Exercise brief: Copy out all of the material exactly.
-- BEGIN --
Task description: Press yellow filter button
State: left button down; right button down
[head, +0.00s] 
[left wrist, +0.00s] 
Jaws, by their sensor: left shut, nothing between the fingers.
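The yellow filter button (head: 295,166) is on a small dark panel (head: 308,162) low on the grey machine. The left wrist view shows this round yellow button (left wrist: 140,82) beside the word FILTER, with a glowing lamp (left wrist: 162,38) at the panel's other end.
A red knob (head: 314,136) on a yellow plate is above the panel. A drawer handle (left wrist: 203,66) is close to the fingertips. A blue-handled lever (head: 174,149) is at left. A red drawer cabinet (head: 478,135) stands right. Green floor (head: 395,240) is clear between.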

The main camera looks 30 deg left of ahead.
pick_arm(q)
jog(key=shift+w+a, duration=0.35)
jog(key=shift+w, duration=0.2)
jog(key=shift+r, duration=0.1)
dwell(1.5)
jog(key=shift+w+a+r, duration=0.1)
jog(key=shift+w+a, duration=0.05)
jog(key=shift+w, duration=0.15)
-- END --
Answer to the exercise:
Task description: Press yellow filter button
State: left button down; right button down
[head, +0.00s] 
[left wrist, +0.00s] 
Jaws, by their sensor: left shut, nothing between the fingers.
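The yellow filter button (head: 295,166) is on a small dark panel (head: 308,162) low on the grey machine. The left wrist view shows this round yellow button (left wrist: 140,82) beside the word FILTER, with a glowing lamp (left wrist: 162,38) at the panel's other end.
A red knob (head: 314,136) on a yellow plate is above the panel. A drawer handle (left wrist: 203,66) is close to the fingertips. A blue-handled lever (head: 174,149) is at left. A red drawer cabinet (head: 478,135) stands right. Green floor (head: 395,240) is clear between.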

The main camera looks 30 deg left of ahead.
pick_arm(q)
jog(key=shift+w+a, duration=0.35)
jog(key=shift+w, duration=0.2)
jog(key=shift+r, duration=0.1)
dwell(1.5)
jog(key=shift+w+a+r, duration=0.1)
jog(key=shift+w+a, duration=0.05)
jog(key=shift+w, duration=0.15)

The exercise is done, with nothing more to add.